Task objective: All the data should come back exactly as it was given.

Available data:
++++++++++++++++++++

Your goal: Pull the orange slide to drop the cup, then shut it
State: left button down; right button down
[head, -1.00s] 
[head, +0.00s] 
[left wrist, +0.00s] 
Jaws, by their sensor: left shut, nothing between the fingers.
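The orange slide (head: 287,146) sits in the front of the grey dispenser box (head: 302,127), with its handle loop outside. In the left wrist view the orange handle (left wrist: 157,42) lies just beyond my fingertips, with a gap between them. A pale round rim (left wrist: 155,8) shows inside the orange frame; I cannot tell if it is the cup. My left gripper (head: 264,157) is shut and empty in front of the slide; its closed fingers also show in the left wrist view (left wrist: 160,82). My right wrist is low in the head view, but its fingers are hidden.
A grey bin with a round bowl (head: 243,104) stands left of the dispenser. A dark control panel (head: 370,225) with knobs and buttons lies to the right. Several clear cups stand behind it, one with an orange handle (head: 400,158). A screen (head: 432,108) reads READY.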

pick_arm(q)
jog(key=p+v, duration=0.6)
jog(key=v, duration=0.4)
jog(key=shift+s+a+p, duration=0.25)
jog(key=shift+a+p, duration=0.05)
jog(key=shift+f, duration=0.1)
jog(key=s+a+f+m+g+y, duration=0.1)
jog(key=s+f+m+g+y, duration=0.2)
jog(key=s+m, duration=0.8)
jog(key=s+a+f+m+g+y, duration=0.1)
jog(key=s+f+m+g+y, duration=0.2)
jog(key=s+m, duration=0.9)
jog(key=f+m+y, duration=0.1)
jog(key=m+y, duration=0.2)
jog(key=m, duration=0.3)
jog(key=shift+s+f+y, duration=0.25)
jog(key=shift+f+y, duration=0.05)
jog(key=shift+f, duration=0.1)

++++++++++++++++++++

Solved exercise:
Your goal: Pull the orange slide to drop the cup, then shut it
State: left button down; right button down
[head, -1.00s] 
[head, +0.00s] 
[left wrist, +0.00s] 
Jaws, by their sensor: left shut, nothing between the fingers.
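The orange slide (head: 287,146) sits in the front of the grey dispenser box (head: 302,127), with its handle loop outside. In the left wrist view the orange handle (left wrist: 157,42) lies just beyond my fingertips, with a gap between them. A pale round rim (left wrist: 155,8) shows inside the orange frame; I cannot tell if it is the cup. My left gripper (head: 264,157) is shut and empty in front of the slide; its closed fingers also show in the left wrist view (left wrist: 160,82). My right wrist is low in the head view, but its fingers are hidden.
A grey bin with a round bowl (head: 243,104) stands left of the dispenser. A dark control panel (head: 370,225) with knobs and buttons lies to the right. Several clear cups stand behind it, one with an orange handle (head: 400,158). A screen (head: 432,108) reads READY.

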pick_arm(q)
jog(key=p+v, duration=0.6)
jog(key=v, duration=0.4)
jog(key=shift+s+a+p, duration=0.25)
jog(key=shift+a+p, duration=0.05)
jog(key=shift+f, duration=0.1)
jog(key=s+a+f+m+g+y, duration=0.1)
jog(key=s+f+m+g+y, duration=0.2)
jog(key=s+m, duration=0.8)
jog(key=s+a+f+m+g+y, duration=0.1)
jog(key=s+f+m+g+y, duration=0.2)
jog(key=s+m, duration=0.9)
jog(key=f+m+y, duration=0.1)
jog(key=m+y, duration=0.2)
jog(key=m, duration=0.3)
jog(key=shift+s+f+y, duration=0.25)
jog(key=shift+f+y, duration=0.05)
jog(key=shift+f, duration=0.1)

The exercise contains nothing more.